Soul Train (1971-2006)
Former journalist Don Cornelius may have seemed an unlikely person to bring a music-dance show to TV, but in wanting to showcase Black positivity on a national scale, he created a lasting legacy. Soul Train, the longest-running Black-owned TV show, brought Black entertainers like Aretha Franklin, James Brown and a myriad of other artists to a broad audience—and, at the same time, taught the country to dance.
Good Times (1974-1979)
If Julia offered what many saw as an aspirational version of Black life, this sitcom set in the Chicago housing projects shone a light on the reality of many who were struggling to get by. But at the heart of the show was the strong bond shared by the Evans family. Episodes showed how the family members stuck by each other in the face of unemployment, crime, racial bigotry and loss. Like The Jeffersons, Sanford and Son and All in the Family, the show was created by legendary producer and writer Norman Lear, who fought to get progressive sitcoms with diverse casts on the air.

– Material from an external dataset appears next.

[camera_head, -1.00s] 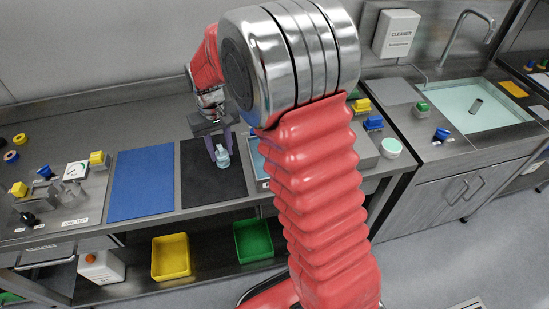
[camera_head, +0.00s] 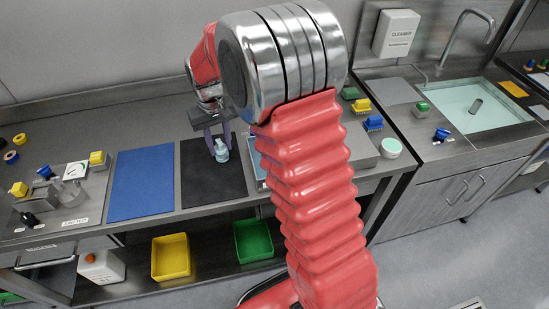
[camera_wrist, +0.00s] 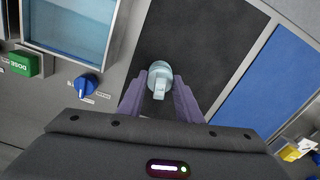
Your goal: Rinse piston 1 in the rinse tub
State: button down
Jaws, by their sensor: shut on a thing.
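My gripper (camera_head: 217,140) is over the black mat, its purple fingers shut on a small pale-blue, bottle-like part (camera_head: 221,150). In the wrist view the part (camera_wrist: 159,80) sits between the fingertips (camera_wrist: 160,92) above the mat. I cannot tell whether it touches the mat. The rinse tub (camera_head: 519,117) is the water-filled sink at the right, far from my gripper.
The black mat (camera_head: 215,187) and blue mat (camera_head: 142,185) are mostly clear. Between my gripper and the tub are a blue tray, a round green-topped pot (camera_head: 391,148) and blue and yellow blocks. A curved tap (camera_head: 466,35) rises behind the tub. My red arm blocks part of the bench.

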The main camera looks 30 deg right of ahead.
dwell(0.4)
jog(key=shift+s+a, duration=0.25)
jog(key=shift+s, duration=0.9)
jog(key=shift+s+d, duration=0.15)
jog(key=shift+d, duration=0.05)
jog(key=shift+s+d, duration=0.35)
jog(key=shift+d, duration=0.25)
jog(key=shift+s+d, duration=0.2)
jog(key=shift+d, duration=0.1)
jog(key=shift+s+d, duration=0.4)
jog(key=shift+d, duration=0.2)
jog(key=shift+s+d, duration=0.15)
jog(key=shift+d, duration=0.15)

The show wasn't without controversy, however. John Amos who played the father James Evans Sr. was dropped from the cast in 1975. Amos later said he had been let go for taking issue with what he described as a lack of diversity among the show's writers and how the sitcom's Black characters were portrayed.

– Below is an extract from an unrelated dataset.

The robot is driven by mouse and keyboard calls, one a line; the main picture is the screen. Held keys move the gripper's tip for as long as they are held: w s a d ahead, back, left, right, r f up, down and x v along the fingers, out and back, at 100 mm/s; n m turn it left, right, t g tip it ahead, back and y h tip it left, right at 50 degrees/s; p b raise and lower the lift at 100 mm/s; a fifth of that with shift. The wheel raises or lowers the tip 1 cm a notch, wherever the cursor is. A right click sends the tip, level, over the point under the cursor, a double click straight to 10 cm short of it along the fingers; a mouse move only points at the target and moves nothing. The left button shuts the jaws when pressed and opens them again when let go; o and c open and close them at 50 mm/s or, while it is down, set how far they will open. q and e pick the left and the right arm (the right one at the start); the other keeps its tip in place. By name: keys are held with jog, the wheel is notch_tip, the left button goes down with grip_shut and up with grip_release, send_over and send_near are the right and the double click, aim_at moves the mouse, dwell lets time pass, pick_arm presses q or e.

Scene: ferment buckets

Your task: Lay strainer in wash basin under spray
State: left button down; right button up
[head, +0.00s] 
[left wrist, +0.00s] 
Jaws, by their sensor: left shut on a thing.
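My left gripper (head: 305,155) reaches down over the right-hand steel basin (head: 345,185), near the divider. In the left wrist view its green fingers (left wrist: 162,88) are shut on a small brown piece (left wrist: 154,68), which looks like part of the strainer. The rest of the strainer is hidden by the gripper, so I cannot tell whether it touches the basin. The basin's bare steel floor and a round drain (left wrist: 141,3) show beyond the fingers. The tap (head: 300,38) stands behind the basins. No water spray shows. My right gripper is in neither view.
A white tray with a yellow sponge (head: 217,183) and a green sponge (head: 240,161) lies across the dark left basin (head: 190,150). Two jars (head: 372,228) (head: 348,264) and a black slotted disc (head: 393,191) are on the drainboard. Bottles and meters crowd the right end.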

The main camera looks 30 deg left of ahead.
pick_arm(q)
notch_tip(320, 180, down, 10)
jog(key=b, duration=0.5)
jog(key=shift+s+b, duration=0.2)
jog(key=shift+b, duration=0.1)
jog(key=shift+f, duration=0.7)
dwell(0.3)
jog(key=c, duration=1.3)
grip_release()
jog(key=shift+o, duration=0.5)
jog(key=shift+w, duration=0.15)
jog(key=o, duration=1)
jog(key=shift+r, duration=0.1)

The Jeffersons (1975-1985)
It began as a spinoff of All in the Family, but The Jeffersons ended up as the longest-running TV show ever featuring a mostly Black cast, spanning 11 seasons. The Jeffersons also featured one of TV’s most memorable characters ever—George Jefferson (Sherman Hemsley)—who moves his family from Queens to a Manhattan high rise after building a successful dry cleaning business. Through George’s unapologetically confrontational personality, the show offered sharp commentary on race issues. It was also the first to feature an interracial couple (neighbors Helen and Tom Willis) prominently.
The Cosby Show
The Cosby Show (1984-1992) It was the biggest TV hit of the 1980s, often credited with reviving the sitcom genre. The mega-successful show’s legacy has since been marred by sexual assault conviction (and scores of rape allegations) against the show creator, Bill Cosby. Cosby also anchored the show as the playfully wise Heathcliff Huxtable, patriarch of a large, well-off Brooklyn family. Nevertheless, The Cosby Show brilliantly gave a wide audience a deep look at African American family life, culture and history, in between the laughs—all while being relatable to a wide audience.

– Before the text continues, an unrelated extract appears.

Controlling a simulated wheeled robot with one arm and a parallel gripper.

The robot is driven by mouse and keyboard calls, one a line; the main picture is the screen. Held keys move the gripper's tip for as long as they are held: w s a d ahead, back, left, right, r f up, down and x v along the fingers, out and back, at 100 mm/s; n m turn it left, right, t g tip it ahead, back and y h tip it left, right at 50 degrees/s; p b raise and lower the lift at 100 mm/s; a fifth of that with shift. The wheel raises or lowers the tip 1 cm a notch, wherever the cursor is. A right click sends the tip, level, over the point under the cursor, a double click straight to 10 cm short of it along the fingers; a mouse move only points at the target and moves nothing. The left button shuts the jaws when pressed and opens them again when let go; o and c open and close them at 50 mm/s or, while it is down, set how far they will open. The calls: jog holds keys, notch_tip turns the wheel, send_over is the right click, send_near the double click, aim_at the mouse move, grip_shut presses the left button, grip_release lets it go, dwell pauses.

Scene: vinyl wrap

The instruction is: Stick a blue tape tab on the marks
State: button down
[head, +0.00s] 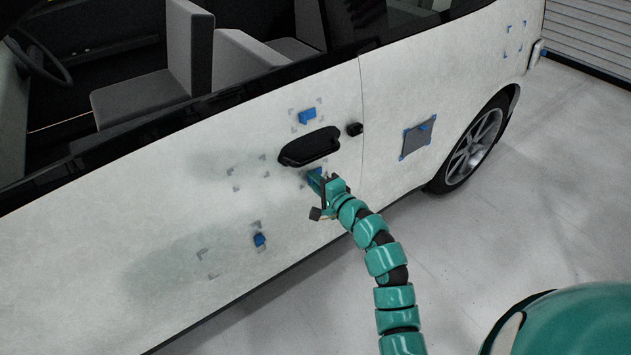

A Different World (1987-1993)
The Cosby spinoff that followed Denise (Lisa Bonet) to the fictional Hillman college was an introduction to historically black colleges and universities (HBCUs) for many Americans. At a time when young African Americans were often stereotyped as criminals or drop-outs on TV and film, a sitcom portraying young, gifted and Black college students was a very necessary reality check.
The Fresh Prince of Bel Air (1990-1996)
Fresh Prince didn’t exactly break new ground thematically. It basically replicated the formula of shows that centered around an upper-middle class Black family, in this case, one who takes in a poor relation from West Philadelphia. But the show did showcase the massive appeal of the largely unknown rapper Will Smith, catapulting him into a record-breaking film career as one of the biggest box office stars of all time.
In Living Color (1990-1994)
This seminal comedy sketch show was so popular that it spurred the production of A-list Super Bowl halftime shows. In 1992, creator Keenan Ivory Wayans put together a live show as counter-programming to Super Bowl XXVI’s marching band-filled halftime show. The ratings were so high that the NFL began booking top talent starting the next year.
In Living Color launched the careers of comedians Jaime Foxx, Jim Carrey, then-dancer Jennifer Lopez, as well as the Wayans brothers. It also pushed the envelope when it came to wide-ranging humor often laced with social commentary, paving the way for the equally sharp Chappelle Show.